# START OF INPUT MATERIAL

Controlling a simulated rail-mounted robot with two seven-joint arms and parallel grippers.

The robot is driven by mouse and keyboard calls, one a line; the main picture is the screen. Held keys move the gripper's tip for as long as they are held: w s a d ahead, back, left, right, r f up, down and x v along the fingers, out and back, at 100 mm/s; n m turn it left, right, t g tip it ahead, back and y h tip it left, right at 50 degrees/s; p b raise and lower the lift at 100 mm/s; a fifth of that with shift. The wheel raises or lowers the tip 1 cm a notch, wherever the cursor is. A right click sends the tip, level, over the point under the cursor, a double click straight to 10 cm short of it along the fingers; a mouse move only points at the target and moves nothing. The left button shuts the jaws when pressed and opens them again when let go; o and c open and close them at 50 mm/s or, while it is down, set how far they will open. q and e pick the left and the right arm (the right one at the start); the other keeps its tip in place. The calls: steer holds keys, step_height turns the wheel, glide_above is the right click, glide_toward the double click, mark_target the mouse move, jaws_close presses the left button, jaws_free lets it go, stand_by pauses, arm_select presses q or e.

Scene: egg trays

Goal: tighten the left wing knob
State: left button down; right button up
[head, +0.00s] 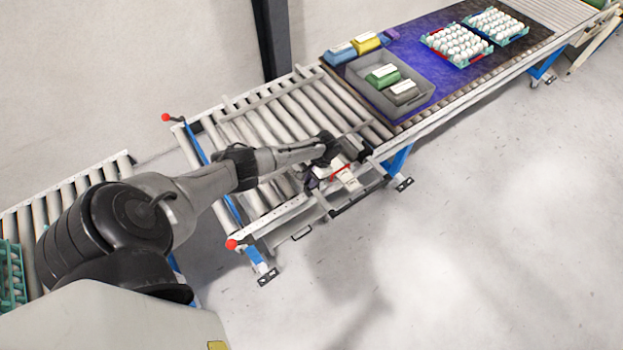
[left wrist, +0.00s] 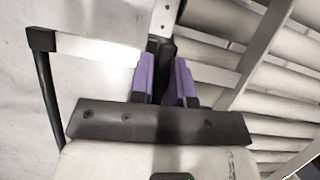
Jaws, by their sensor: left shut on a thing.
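My left gripper (head: 312,182) is at the near side rail of the roller conveyor, low beside the rollers. In the left wrist view its two purple fingers (left wrist: 164,70) are closed on a small dark piece (left wrist: 160,47) at the end of a pale metal bar with holes (left wrist: 166,16). I take this dark piece to be the left wing knob, but its wings are hidden between the fingers. In the head view the wrist and fingers cover the knob. My right gripper is in neither view.
The roller conveyor (head: 236,131) has red ball-ended levers (head: 166,117) at its left end. To the right, a grey crate (head: 366,97) holds a green and a grey carton. Egg trays (head: 455,62) stand beyond on the dark belt. The floor in front is clear.

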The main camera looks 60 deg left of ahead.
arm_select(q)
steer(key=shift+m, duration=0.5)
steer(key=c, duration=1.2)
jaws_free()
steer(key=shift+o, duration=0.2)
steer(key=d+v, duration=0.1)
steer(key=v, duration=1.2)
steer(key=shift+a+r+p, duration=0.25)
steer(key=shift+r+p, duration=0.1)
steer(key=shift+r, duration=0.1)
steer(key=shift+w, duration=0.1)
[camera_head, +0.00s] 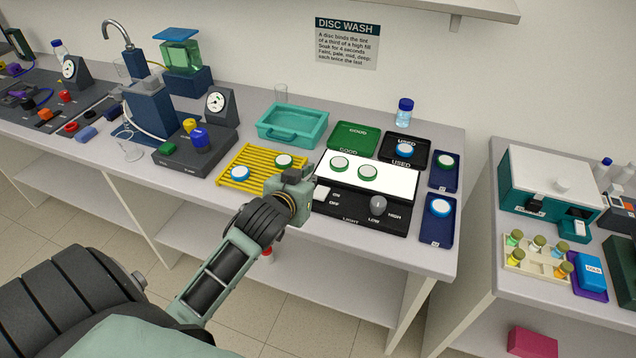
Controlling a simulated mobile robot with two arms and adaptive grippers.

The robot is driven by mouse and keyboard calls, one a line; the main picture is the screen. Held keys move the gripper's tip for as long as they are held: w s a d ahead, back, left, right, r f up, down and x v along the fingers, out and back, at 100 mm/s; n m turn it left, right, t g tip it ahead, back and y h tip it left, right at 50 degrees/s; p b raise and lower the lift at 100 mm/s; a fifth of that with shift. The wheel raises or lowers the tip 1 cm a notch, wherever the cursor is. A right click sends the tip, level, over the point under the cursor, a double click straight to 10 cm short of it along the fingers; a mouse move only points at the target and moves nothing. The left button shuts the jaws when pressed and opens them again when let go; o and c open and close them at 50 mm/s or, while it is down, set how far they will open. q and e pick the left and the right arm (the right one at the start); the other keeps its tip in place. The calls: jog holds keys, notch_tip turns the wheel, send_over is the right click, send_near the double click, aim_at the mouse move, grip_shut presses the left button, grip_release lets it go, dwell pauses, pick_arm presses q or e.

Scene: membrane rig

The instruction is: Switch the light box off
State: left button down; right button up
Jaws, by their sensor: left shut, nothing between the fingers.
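The light box (396,180) stands at the front of the bench, with a bright white top and a black control strip. On the strip, a white rocker switch (321,193) sits at the left beside the ON and OFF labels. A grey knob (378,204) marked LOW and HIGH is to its right. Two green-rimmed white discs (340,163) lie on the white top. My left gripper (299,180) is shut and empty, just left of the switch, by the box's left edge. Contact with the switch cannot be told. My right gripper is not in view.
A yellow rack (247,157) with two discs is left of the gripper. A teal tray (293,125), a green GOOD mat (353,138) and a black USED mat (405,150) lie behind the box. Blue pads (438,229) with discs lie right.

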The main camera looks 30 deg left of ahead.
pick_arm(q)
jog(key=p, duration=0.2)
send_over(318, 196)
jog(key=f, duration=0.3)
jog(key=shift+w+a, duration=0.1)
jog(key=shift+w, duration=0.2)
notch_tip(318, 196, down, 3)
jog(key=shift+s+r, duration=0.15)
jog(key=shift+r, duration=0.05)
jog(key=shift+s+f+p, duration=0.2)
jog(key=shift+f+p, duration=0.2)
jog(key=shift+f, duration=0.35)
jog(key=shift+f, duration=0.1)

# END OF INPUT MATERIAL

# REQUIREMENTS
Quote the records in full and exactly; skip any image.

# SOLUTION
Controlling a simulated rail-mounted robot with two seven-joint arms and parallel grippers.

The robot is driven by mouse and keyboard calls, one a line; the main picture is the screen. Held keys move the gripper's tip for as long as they are held: w s a d ahead, back, left, right, r f up, down and x v along the fingers, out and back, at 100 mm/s; n m turn it left, right, t g tip it ahead, back and y h tip it left, right at 50 degrees/s; p b raise and lower the lift at 100 mm/s; a fifth of that with shift. The wheel raises or lowers the tip 1 cm a notch, wherever the cursor is. A right click sends the tip, level, over the point under the cursor, a double click straight to 10 cm short of it along the fingers; a mouse move only points at the target and moves nothing. The left button shuts the jaws when pressed and opens them again when let go; o and c open and close them at 50 mm/s or, while it is down, set how far they will open. q and e pick the left and the right arm (the right one at the start); the other keeps its tip in place. The calls: steer holds keys, step_height turns the wheel, glide_above is the right click, glide_toward the double click, mark_target the mouse move, jaws_close presses the left button, jaws_free lets it go, stand_by pauses, arm_select presses q or e.

Scene: egg trays

Goal: tighten the left wing knob
State: left button down; right button up
[head, +0.00s] 
[left wrist, +0.00s] 
Jaws, by their sensor: left shut on a thing.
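My left gripper (head: 312,182) is at the near side rail of the roller conveyor, low beside the rollers. In the left wrist view its two purple fingers (left wrist: 164,70) are closed on a small dark piece (left wrist: 160,47) at the end of a pale metal bar with holes (left wrist: 166,16). I take this dark piece to be the left wing knob, but its wings are hidden between the fingers. In the head view the wrist and fingers cover the knob. My right gripper is in neither view.
The roller conveyor (head: 236,131) has red ball-ended levers (head: 166,117) at its left end. To the right, a grey crate (head: 366,97) holds a green and a grey carton. Egg trays (head: 455,62) stand beyond on the dark belt. The floor in front is clear.

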The main camera looks 60 deg left of ahead.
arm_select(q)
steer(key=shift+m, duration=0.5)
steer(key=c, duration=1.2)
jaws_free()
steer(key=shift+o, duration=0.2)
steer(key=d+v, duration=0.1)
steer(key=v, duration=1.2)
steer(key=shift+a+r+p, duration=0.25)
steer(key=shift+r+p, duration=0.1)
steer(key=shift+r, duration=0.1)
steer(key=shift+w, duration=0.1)
[camera_head, +0.00s] 
Controlling a simulated mobile robot with two arms and adaptive grippers.

The robot is driven by mouse and keyboard calls, one a line; the main picture is the screen. Held keys move the gripper's tip for as long as they are held: w s a d ahead, back, left, right, r f up, down and x v along the fingers, out and back, at 100 mm/s; n m turn it left, right, t g tip it ahead, back and y h tip it left, right at 50 degrees/s; p b raise and lower the lift at 100 mm/s; a fifth of that with shift. The wheel raises or lowers the tip 1 cm a notch, wherever the cursor is. A right click sends the tip, level, over the point under the cursor, a double click straight to 10 cm short of it along the fingers; a mouse move only points at the target and moves nothing. The left button shuts the jaws when pressed and opens them again when let go; o and c open and close them at 50 mm/s or, while it is down, set how far they will open. q and e pick the left and the right arm (the right one at the start); the other keeps its tip in place. The calls: jog holds keys, notch_tip turns the wheel, send_over is the right click, send_near the double click, aim_at the mouse move, grip_shut presses the left button, grip_release lets it go, dwell pauses, pick_arm presses q or e.

Scene: membrane rig

The instruction is: Switch the light box off
State: left button down; right button up
Jaws, by their sensor: left shut, nothing between the fingers.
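The light box (396,180) stands at the front of the bench, with a bright white top and a black control strip. On the strip, a white rocker switch (321,193) sits at the left beside the ON and OFF labels. A grey knob (378,204) marked LOW and HIGH is to its right. Two green-rimmed white discs (340,163) lie on the white top. My left gripper (299,180) is shut and empty, just left of the switch, by the box's left edge. Contact with the switch cannot be told. My right gripper is not in view.
A yellow rack (247,157) with two discs is left of the gripper. A teal tray (293,125), a green GOOD mat (353,138) and a black USED mat (405,150) lie behind the box. Blue pads (438,229) with discs lie right.

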The main camera looks 30 deg left of ahead.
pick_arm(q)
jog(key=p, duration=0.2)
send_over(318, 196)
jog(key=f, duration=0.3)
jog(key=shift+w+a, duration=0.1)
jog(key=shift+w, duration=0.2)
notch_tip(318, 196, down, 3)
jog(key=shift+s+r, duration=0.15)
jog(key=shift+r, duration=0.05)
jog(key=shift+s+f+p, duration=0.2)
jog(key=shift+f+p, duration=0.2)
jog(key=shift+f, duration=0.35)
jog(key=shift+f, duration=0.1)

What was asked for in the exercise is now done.